If you're starting from scratch, then my opinion, and I think it is shared by many here, is that using stored procedures or views is the often the best approach to reporting against a SQL Database.
Now for more of my opinion that I won't impute to other folks here: Crystal's strength is in formatting a recordset. Give Crystal a recordset that is as close to how the report should look as possible. In terms of using Crystal as your source for generating queries against SQL, Crystal handles basic joins and record selection (the WHERE clause of a SQL statement)well. But if your data needs to be manipulated (for example, doing a GROUP BY or using subselects), you are better served doing that sort of thing on the database side first, before Crystal gets the records. And most often, a stored procedure or view is the best vehicle for that. Philosophically, it moves much, if not all, of the business logic for a report to a stored procedure, which, depending on your point of view, can make report maintenance easier (or at least serviceable by people who don't need to know a lot about Crystal. As long as the stored procedure continues to return the same columns, just about any SQL person could edit the stored procs.).
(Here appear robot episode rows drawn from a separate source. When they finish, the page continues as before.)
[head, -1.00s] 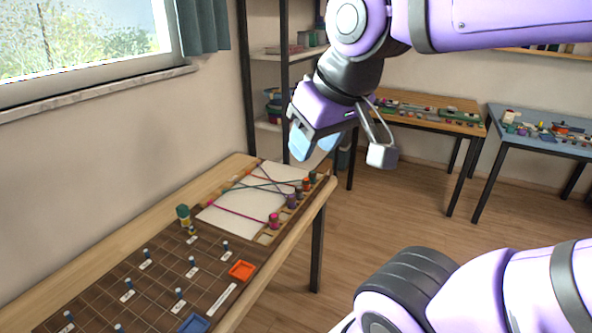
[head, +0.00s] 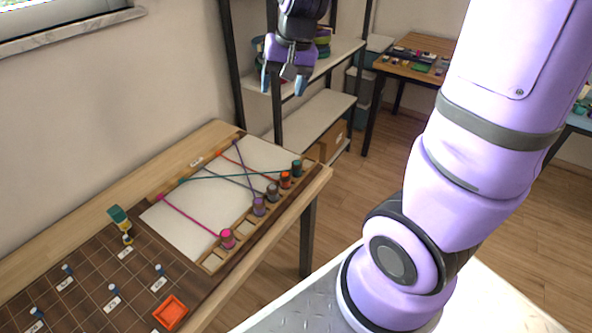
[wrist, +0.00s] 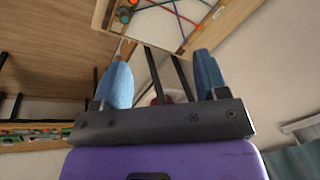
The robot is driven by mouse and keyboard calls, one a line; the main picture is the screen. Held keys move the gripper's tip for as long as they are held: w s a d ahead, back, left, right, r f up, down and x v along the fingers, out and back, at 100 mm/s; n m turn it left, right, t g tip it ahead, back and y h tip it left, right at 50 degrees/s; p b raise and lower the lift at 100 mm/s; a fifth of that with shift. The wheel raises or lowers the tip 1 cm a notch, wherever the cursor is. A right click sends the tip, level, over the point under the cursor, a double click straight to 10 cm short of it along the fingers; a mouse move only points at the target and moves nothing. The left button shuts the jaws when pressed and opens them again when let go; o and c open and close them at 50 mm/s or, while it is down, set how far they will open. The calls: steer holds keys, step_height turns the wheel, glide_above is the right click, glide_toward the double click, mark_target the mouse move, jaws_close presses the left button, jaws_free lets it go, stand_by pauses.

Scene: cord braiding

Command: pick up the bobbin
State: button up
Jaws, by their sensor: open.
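Several cord-wound bobbins stand along the right edge of a white braiding board (head: 190,232): pink (head: 228,239), purple (head: 259,206), grey-brown (head: 272,192), orange (head: 285,180) and teal (head: 297,168). Coloured cords run from them across the board, some crossing. The task does not say which bobbin is meant. My gripper (head: 284,82) is open and empty, high above and beyond the board's far end, fingers down. In the wrist view its two blue fingers (wrist: 162,70) are spread apart.
A brown gridded board (head: 90,270) with small pegs, labels and an orange tray (head: 171,313) lies at the near end of the wooden table. A shelf rack (head: 318,125) stands behind the table.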

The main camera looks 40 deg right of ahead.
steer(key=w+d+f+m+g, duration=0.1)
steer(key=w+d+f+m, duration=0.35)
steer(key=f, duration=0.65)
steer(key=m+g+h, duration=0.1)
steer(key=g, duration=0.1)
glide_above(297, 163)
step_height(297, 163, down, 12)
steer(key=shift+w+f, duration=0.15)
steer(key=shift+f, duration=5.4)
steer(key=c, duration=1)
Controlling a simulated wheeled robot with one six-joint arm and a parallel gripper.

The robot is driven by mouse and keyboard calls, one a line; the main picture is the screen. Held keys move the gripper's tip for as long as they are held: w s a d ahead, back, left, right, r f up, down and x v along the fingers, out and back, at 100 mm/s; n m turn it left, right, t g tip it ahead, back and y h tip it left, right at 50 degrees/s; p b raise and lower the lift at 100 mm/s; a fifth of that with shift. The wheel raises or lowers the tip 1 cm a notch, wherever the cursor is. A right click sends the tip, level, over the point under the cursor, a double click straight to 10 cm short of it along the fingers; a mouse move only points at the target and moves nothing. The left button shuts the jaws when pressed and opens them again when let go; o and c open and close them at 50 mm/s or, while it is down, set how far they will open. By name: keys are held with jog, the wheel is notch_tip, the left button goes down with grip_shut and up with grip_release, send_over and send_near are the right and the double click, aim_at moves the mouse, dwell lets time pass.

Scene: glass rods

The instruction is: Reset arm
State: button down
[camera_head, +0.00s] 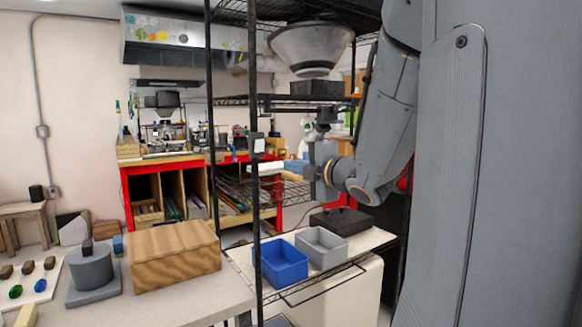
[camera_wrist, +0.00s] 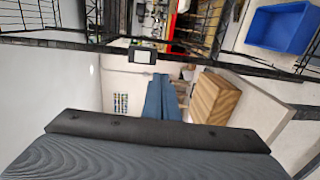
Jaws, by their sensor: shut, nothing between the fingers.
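My gripper (camera_head: 318,172) hangs at the end of my grey arm in the head view, in front of the black wire shelving and above the two bins. In the wrist view its blue-grey fingers (camera_wrist: 162,97) are together with nothing held. It touches no object that I can see. Part of my arm hides the right side of the head view.
A blue bin (camera_head: 280,263) and a grey bin (camera_head: 321,247) stand on the lower shelf; the blue bin (camera_wrist: 280,27) also shows in the wrist view. A wooden block (camera_head: 174,256) and a grey cylinder (camera_head: 92,270) stand on the left table. Black shelf posts (camera_head: 255,190) stand close by.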

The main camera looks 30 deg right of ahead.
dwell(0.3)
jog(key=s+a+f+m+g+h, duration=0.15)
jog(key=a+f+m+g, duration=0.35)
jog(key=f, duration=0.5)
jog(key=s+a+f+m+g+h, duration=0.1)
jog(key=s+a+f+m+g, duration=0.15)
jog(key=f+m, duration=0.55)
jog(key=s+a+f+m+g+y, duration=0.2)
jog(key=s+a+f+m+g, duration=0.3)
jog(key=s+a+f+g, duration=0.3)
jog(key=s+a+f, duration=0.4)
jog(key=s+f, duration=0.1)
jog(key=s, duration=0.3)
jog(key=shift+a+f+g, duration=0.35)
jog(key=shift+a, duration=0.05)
Many of the posts here could be much more easily addressed if the users were able to use a stored proc or view as their datasource.
That is not to say that Crystal can't handle grouping or other tasks, but simply that it is not as efficient as stored procs and views are at what are really database tasks. And if you're looking to standardize on an approach, then I wuold focus on doing what is most efficient: let your database do what it does best, and let Crystal do what it does best (format the recordset).